What are unpaid shares?
Generally when shares are issued, they are paid for by the shareholder. This payment may just cover the nominal value or it might include a premium. There are, however, situations where no money is paid on a share, or only a fraction of the amount due is paid. There are unpaid and partly paid shares respectively. Where a shareholder holds an unpaid or partly paid share, they still retain all of the rights attached to those shares that they would if they were fully paid up.

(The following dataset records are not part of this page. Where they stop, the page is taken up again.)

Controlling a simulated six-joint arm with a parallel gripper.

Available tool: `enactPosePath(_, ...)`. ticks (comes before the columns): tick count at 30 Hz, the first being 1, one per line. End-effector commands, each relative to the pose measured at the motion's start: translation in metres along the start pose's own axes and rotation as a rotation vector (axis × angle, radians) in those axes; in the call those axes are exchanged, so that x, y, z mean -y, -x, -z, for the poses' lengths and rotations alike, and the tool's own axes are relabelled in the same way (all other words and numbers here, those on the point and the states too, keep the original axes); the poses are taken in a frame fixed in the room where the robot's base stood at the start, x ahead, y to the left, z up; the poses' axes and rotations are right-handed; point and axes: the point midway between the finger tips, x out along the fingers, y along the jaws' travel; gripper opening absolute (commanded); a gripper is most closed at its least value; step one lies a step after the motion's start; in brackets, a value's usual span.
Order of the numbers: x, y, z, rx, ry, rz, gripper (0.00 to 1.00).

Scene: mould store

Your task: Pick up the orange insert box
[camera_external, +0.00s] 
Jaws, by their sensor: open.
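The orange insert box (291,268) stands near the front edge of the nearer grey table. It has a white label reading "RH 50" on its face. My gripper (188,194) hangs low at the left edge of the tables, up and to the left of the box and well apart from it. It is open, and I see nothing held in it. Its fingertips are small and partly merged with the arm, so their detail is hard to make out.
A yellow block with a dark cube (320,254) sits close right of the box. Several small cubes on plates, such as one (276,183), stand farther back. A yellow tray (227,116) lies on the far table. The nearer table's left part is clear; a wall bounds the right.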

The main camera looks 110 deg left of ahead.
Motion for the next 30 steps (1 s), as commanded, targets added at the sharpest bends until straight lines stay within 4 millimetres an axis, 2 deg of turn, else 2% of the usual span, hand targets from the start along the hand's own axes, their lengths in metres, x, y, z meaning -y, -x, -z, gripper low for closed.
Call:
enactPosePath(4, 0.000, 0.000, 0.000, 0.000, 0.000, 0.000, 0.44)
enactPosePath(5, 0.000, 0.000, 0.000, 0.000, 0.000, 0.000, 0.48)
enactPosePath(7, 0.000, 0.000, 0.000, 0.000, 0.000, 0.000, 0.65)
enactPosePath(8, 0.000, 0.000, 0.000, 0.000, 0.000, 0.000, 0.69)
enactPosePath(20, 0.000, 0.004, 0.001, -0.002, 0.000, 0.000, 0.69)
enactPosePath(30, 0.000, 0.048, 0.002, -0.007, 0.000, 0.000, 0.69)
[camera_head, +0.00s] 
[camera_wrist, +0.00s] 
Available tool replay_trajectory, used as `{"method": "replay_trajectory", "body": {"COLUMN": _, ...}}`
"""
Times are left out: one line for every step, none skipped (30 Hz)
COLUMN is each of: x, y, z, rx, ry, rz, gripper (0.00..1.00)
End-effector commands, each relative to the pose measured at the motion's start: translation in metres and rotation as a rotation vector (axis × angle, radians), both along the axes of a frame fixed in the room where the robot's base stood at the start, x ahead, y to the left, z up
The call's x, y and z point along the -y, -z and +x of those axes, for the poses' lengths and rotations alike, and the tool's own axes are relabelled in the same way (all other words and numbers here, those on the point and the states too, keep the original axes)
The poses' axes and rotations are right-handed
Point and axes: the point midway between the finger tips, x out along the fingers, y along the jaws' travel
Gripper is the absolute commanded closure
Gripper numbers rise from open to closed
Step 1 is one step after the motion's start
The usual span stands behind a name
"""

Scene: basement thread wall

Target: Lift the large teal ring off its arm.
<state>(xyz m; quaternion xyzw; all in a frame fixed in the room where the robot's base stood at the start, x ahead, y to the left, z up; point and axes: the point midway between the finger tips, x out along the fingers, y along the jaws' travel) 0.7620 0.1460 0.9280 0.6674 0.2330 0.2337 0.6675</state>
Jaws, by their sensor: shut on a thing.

Why issue unpaid or partly paid shares?
A company may issue unpaid or partly paid shares for a variety of reasons. The shareholder may need time to access funds (particularly if a high premium is being paid on the shares). A company that has just incorporated may not yet have set up a bank account. A company may also wish to retain the option to forfeit the shares in the future for various reasons. Often, unpaid or partly paid shares are issued unintentionally, particularly when it is only nominal value that is being paid on them - the company may simply forget to ask for such a small amount (which may be a matter of pennies) or it may not realise that such a small amount needs to be paid.
Consequences of unpaid or partly paid shares
As mentioned above, holding an unpaid or partly paid share still gives the shareholder the full benefits of the rights attached to those shares as they would if they were fully paid but it is not without risk.
For so long as the shares are not fully paid the shareholder has an obligation to pay for those shares in full in the future when requested to do so by the company. The company may choose to issue a call notice on the shareholder, which requires them to pay the unpaid amount (or part thereof). If the shareholder fails to pay by the deadline within such notice, the directors may issue a forfeiture notice if permitted by its articles of association. If the shares are not paid up during the period of the forfeiture notice it will likely result in the shareholders losing their entitlement to the shares.
What happens once the shares are fully paid up?
Once the unpaid or partly paid shares have been fully paid up, a number of steps will need to be taken. The register of members will need to be updated to reflect the price paid for the shares, and a new share certificate may be required. There are no immediate filings required at Companies House, but the fact that the shares have been paid up will be reflected in the next statement of capital and/or confirmation statement.